Looking at the code I see:
{code}
       AST_LIST_LOCK(&global_curl_info);
       AST_LIST_TRAVERSE(&global_curl_info, cur, list) {
               if (cur->key == CURLOPT_SPECIAL_HASHCOMPAT) {
                       hashcompat = (cur->value != NULL) ? 1 : 0;
               } else {
                       curl_easy_setopt(*curl, cur->key, cur->value);
               }
       }

       if (chan && (store = ast_channel_datastore_find(chan, &curl_info, NULL))) {
               list = store->data;
               AST_LIST_LOCK(list);
               AST_LIST_TRAVERSE(list, cur, list) {
                       if (cur->key == CURLOPT_SPECIAL_HASHCOMPAT) {
                               hashcompat = (cur->value != NULL) ? 1 : 0;
                       } else {
                               curl_easy_setopt(*curl, cur->key, cur->value);
                       }
               }
       }

       curl_easy_setopt(*curl, CURLOPT_URL, args.url);
       curl_easy_setopt(*curl, CURLOPT_FILE, (void *) &str);

       if (args.postdata) {
               curl_easy_setopt(*curl, CURLOPT_POST, 1);
               curl_easy_setopt(*curl, CURLOPT_POSTFIELDS, args.postdata);
       }

       curl_easy_perform(*curl);

       if (store) {
               AST_LIST_UNLOCK(list);
       }
       AST_LIST_UNLOCK(&global_curl_info);
{code}

So curl_easy_perform gets called only by the thread that has the global_curl_info lock at the moment, causing it to be serial in access.

By: Dave Cabot (dcabot) 2011-10-14 12:58:40.732-0500

This seems to fix it

--
inline code removed
Code can only be submitted as an attachment and marked as code for licensing reasons.
--

But it would be a better fix to chg these to RWLOCKs.

Can you review the diff and let me know if there's an issue I'm missing?

Thanks,
Dave

By: Dave Cabot (dcabot) 2011-10-14 12:59:05.201-0500

I posted a possible fix.

Also, I was confused by this line in func_curl.c.  Copy and paste error?

{code}

                       pbx_builtin_setvar_helper(chan, "~ODBCFIELDS~", ast_str_buffer(fields));

{code}

By: Richard Mudgett (rmudgett) 2011-10-14 14:28:33.968-0500

Please attach patches and code submissions to the issue after signing the licensing agreement.

By: Dave Cabot (dcabot) 2011-10-17 08:41:16.659-0500

as requested.

Pls review and let me know if you see any design issues.  Thanks.

By: Dave Cabot (dcabot) 2011-10-17 08:42:14.933-0500

code submitted.

By: Richard Mudgett (rmudgett) 2011-10-17 11:12:47.615-0500

Converting normal locks to rwlocks poses a hazard because rwlocks are not reentrant.  A function call analysis needs to be done to determine if there is a reentrant path.

By: Dave Cabot (dcabot) 2011-10-17 11:24:05.729-0500

Who does that?  AFAICT it doesn't.

By: Alex Po (seik0) 2013-03-22 06:59:55.324-0500

I've got issue easily reproducted.
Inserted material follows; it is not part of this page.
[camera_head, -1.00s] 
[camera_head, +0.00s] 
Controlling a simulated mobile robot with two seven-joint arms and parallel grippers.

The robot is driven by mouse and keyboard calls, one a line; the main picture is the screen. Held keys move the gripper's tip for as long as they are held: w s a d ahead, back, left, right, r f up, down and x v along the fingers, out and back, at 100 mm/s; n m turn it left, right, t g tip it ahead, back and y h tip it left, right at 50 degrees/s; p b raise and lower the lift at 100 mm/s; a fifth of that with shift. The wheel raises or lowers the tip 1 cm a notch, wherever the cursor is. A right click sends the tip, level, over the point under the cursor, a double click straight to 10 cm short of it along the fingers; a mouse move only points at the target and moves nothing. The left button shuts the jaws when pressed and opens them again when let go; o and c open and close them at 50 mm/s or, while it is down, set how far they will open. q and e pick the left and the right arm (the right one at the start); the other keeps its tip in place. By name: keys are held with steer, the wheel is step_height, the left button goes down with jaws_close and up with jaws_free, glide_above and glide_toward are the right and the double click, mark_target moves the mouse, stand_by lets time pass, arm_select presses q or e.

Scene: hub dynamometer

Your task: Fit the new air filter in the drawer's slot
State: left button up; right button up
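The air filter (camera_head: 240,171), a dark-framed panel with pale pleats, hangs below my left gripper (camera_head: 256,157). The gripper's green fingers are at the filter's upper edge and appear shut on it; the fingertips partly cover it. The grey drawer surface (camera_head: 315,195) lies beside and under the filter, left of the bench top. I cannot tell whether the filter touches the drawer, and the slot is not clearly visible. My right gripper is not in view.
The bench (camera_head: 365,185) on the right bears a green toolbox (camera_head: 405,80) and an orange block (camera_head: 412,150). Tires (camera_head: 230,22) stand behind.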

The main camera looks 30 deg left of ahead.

On asterisk 1.8.11.0


{code}
1235,1,Set(CURLOPT(userpwd)=<name>:<pass>)
1235,2,NoOp(SleepTest: ${CURL(http://<name>:<pass>@<host>:<port>/asterisk/curl_wrapping.sleep_test?p$sec=30)})
1235,3,Hangup
{code}

curl_wrapping.sleep_test?p$sec=30 just waits for p$sec seconds before return string "p$sec=<p$sec>".
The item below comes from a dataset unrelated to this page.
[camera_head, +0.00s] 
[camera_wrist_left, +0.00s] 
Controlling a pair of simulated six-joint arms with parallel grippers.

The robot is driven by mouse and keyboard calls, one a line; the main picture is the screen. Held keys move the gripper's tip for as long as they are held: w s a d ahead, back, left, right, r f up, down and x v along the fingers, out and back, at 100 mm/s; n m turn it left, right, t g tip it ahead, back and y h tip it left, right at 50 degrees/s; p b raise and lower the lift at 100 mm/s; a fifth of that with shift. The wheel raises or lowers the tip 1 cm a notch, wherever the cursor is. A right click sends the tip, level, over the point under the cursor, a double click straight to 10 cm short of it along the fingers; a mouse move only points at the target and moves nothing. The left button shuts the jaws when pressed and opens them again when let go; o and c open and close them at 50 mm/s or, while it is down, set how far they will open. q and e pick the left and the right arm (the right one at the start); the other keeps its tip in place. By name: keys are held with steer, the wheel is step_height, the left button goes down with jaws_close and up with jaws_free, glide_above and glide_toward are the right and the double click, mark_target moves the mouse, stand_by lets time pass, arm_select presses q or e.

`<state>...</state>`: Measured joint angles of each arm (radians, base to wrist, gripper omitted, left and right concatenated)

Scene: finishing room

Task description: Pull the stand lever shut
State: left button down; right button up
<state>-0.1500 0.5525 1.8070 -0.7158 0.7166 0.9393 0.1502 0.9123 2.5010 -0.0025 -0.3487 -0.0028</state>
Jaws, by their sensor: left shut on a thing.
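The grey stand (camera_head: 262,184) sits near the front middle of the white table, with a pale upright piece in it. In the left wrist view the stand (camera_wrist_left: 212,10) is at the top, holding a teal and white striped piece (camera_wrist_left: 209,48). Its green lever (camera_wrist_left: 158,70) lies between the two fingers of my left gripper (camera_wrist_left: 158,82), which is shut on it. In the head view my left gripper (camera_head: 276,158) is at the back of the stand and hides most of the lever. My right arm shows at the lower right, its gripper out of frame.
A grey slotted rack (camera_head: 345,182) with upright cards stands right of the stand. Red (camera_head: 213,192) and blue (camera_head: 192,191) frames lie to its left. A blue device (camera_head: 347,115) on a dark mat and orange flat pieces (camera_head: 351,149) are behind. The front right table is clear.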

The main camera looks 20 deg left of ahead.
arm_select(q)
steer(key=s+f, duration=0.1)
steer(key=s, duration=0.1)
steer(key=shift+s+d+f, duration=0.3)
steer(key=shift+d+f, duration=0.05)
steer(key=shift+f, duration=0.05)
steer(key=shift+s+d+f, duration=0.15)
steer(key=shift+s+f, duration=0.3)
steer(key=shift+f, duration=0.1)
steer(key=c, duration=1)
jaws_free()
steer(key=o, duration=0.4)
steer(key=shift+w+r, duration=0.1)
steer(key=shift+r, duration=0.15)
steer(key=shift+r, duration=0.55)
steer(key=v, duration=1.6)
Made this plan on Local channel to simply test simulatiously working threads. Then made several call-files to call this local channel.

In CLI it's easy seen that each next call finishes after previous call done + 30 seconds.

Then, Walter Doekes on #asterisk channel at freenode.net proposed me simple patch:

{code}
Index: funcs/func_curl.c
===================================================================
--- funcs/func_curl.c   (revision 383575)
+++ funcs/func_curl.c   (working copy)
@@ -609,6 +609,7 @@
                       curl_easy_setopt(*curl, cur->key, cur->value);
               }
       }
+       AST_LIST_UNLOCK(&global_curl_info);

       if (chan && (store = ast_channel_datastore_find(chan, &curl_info, NULL))) {
               list = store->data;
@@ -647,7 +648,6 @@
       if (store) {
               AST_LIST_UNLOCK(list);
       }
-       AST_LIST_UNLOCK(&global_curl_info);

       if (args.postdata) {
               curl_easy_setopt(*curl, CURLOPT_POST, 0);
{code}

(it's also should be here http://pastebin.com/dqB7ezbz#)

This patch works. Each next call do it's work regardless previous call flow. No more locking.
This patch simply makes unlock on global_curl_info a bit earlier.
The question now is how it's eligible to be, why we need to unlock originally so late? What we should expect this patch is wrecking?